• Written task
Track down every line below that holds "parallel" and copy it.

• Rows about robot tasks
____

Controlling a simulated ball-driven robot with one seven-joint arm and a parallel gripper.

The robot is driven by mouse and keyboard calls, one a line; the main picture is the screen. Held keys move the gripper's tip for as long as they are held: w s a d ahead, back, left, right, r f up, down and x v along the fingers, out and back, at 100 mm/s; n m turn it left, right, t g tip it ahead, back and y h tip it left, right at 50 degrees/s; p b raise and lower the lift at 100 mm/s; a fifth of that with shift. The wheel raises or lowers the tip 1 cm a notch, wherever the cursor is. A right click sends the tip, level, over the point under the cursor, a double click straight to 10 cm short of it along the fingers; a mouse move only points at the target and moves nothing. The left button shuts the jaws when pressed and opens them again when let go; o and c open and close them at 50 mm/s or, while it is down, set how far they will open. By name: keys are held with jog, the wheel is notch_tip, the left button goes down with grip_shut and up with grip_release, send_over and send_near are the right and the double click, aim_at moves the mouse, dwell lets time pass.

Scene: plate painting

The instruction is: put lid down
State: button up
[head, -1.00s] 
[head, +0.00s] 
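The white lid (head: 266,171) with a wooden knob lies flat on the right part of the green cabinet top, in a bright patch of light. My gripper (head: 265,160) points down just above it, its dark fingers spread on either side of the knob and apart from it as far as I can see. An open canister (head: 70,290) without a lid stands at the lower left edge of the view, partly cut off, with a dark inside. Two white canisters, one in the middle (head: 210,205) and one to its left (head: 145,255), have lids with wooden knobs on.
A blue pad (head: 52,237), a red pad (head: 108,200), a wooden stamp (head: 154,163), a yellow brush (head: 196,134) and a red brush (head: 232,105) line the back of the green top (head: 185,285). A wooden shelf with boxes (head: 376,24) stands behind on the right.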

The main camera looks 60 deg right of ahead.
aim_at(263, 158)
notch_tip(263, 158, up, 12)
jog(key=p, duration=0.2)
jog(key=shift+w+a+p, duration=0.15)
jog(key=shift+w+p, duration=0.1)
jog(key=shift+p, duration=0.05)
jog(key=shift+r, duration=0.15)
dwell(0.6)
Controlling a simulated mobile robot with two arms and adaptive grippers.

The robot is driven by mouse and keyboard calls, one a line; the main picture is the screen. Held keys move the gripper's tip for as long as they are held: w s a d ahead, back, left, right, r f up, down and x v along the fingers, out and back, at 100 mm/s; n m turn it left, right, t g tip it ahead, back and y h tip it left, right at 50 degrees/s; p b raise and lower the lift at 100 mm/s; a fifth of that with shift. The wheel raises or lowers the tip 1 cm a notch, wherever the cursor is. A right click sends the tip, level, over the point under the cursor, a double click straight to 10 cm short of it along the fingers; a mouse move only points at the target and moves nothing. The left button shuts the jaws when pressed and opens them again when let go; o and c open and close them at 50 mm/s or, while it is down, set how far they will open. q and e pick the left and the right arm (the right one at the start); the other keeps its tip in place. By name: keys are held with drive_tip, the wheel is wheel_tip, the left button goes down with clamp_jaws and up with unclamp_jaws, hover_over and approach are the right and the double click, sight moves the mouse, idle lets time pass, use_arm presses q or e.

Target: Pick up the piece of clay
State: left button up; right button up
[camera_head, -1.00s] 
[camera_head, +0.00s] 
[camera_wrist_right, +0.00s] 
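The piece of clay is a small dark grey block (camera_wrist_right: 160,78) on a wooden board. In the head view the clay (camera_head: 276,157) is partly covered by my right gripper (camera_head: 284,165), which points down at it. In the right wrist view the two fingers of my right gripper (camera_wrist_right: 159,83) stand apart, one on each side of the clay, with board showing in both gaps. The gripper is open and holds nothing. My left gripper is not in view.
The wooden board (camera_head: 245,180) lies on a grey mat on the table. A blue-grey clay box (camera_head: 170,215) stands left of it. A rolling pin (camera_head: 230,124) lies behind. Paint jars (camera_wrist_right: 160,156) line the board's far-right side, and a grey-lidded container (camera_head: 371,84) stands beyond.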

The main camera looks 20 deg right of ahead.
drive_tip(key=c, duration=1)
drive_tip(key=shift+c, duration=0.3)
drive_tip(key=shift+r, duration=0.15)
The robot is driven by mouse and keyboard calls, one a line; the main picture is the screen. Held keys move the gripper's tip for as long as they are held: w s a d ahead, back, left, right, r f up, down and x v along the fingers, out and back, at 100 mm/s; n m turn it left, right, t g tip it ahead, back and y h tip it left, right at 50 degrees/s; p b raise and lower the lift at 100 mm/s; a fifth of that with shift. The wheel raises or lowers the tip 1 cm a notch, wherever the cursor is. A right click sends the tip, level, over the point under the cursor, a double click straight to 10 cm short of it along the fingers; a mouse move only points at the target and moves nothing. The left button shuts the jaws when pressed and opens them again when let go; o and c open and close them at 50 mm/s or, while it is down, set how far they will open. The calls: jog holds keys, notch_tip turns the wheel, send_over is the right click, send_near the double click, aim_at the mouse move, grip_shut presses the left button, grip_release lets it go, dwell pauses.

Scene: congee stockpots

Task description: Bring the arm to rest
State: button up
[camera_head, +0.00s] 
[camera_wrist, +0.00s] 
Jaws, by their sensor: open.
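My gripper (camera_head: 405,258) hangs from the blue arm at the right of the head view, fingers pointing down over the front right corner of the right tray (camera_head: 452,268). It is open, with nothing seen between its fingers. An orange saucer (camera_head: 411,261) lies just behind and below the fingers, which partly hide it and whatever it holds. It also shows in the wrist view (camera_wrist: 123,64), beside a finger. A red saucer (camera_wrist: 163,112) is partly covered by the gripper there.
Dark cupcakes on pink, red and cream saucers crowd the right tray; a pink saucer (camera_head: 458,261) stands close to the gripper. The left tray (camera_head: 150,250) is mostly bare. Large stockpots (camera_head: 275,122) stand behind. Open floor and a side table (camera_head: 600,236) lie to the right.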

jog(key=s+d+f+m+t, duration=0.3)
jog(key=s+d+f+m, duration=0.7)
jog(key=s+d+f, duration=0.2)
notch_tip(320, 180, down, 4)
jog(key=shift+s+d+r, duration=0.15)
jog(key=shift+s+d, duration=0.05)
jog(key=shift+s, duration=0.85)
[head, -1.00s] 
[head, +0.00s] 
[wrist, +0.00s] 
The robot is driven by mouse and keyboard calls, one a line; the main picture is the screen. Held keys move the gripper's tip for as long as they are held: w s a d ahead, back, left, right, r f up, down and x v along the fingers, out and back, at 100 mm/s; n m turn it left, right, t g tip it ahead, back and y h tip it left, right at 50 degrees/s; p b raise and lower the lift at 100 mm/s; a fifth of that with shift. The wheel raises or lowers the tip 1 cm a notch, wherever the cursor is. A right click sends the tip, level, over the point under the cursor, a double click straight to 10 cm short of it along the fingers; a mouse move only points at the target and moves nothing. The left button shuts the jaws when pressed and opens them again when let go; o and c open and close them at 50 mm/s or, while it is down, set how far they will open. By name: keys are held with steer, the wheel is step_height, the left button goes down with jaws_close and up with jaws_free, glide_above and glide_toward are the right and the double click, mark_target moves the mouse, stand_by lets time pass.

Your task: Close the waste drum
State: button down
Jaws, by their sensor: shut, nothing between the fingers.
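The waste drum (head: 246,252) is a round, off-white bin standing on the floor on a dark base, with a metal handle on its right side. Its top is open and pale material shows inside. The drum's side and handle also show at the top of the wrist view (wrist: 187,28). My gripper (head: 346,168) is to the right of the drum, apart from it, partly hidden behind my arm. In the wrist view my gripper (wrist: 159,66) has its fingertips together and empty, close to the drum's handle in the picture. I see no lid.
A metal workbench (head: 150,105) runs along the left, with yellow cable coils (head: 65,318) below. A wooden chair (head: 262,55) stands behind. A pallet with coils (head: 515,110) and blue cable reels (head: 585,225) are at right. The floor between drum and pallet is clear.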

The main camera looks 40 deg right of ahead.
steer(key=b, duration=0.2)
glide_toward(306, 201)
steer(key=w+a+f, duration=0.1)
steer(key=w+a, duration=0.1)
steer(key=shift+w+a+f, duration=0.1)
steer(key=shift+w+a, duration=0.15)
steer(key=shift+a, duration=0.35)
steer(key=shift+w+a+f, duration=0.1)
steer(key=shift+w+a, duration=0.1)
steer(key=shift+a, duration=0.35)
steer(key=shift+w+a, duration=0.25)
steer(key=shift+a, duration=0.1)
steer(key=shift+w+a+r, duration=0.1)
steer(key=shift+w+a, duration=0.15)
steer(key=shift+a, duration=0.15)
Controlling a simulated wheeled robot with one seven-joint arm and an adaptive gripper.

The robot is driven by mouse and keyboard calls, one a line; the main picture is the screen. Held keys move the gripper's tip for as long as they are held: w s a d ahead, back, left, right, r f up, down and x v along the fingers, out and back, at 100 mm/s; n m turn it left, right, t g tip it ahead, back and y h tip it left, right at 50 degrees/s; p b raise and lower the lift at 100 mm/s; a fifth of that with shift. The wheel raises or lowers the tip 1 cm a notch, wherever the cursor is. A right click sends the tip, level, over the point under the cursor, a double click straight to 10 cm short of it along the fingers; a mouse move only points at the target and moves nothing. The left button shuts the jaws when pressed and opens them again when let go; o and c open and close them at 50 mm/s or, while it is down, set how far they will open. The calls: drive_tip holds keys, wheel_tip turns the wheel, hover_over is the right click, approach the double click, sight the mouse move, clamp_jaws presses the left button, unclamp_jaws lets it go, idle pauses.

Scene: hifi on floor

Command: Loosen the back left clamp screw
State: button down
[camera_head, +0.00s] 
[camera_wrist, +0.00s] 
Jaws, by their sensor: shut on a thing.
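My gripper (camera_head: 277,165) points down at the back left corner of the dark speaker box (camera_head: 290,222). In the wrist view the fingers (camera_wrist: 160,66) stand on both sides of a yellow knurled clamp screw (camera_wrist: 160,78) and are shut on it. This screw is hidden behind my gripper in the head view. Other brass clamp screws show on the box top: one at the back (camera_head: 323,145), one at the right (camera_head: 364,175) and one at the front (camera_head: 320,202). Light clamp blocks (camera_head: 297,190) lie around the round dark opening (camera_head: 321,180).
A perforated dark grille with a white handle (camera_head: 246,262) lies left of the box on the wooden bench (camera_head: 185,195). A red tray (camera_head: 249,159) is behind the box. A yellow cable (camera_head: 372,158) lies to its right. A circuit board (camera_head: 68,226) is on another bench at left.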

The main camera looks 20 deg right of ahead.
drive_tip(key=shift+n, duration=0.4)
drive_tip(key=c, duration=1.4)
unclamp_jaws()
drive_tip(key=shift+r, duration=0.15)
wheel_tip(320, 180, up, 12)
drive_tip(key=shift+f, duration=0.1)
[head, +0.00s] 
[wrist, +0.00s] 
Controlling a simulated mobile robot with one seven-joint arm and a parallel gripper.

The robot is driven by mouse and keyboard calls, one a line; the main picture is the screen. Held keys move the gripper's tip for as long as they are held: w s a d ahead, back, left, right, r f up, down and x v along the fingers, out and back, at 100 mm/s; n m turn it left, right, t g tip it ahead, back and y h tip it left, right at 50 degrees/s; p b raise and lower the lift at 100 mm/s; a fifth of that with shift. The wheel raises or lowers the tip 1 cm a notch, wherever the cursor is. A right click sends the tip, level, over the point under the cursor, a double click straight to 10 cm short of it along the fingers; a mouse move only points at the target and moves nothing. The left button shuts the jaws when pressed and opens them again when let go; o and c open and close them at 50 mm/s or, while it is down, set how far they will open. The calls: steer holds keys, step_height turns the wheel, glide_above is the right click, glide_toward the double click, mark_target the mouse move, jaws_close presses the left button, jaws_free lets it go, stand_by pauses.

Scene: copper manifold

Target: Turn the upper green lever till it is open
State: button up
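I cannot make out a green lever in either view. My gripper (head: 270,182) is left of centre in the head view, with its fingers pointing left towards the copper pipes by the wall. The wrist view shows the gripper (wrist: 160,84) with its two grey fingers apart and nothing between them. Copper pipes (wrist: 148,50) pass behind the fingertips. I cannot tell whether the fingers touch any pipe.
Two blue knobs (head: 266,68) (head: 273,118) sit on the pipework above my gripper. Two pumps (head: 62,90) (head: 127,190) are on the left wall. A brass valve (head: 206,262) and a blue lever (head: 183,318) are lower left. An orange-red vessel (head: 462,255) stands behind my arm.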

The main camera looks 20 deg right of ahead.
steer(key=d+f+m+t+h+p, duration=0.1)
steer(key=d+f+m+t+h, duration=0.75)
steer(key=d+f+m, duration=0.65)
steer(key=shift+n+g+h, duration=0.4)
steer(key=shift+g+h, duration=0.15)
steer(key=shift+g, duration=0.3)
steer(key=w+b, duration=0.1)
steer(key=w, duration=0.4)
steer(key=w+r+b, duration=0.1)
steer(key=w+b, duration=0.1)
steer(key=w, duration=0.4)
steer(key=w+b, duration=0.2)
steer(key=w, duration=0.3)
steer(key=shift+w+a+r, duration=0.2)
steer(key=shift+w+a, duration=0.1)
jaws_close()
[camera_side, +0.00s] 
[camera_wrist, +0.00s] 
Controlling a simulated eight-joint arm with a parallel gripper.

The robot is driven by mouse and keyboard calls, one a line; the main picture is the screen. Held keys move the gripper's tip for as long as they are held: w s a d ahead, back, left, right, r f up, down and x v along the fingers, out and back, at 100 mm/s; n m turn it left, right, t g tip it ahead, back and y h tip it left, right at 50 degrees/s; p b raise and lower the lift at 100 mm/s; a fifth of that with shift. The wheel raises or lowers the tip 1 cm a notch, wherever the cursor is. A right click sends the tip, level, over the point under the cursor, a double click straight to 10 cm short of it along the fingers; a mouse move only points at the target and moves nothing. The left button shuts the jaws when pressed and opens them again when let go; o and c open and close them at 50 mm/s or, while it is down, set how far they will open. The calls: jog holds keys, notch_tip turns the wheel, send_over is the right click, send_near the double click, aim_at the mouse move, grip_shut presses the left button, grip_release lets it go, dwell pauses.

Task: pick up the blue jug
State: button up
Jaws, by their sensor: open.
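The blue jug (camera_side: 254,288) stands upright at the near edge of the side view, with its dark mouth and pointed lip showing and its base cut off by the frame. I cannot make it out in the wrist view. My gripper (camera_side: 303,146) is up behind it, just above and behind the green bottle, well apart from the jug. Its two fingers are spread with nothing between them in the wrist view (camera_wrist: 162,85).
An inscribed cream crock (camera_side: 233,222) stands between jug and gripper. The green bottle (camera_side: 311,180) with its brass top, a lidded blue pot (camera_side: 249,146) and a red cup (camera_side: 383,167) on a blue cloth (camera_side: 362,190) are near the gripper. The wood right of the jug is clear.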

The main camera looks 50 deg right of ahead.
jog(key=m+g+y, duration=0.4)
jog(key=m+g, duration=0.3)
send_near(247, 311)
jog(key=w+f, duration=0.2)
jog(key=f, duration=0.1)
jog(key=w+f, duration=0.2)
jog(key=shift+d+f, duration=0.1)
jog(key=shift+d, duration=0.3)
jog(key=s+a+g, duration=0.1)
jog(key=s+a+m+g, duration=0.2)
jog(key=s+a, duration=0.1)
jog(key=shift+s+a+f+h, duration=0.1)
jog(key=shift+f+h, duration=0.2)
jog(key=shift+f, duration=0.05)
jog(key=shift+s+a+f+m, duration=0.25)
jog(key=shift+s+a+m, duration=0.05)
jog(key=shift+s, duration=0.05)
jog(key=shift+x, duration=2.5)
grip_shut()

____

• Solution below
Controlling a simulated ball-driven robot with one seven-joint arm and a parallel gripper.
Controlling a simulated mobile robot with one seven-joint arm and a parallel gripper.
Controlling a simulated eight-joint arm with a parallel gripper.

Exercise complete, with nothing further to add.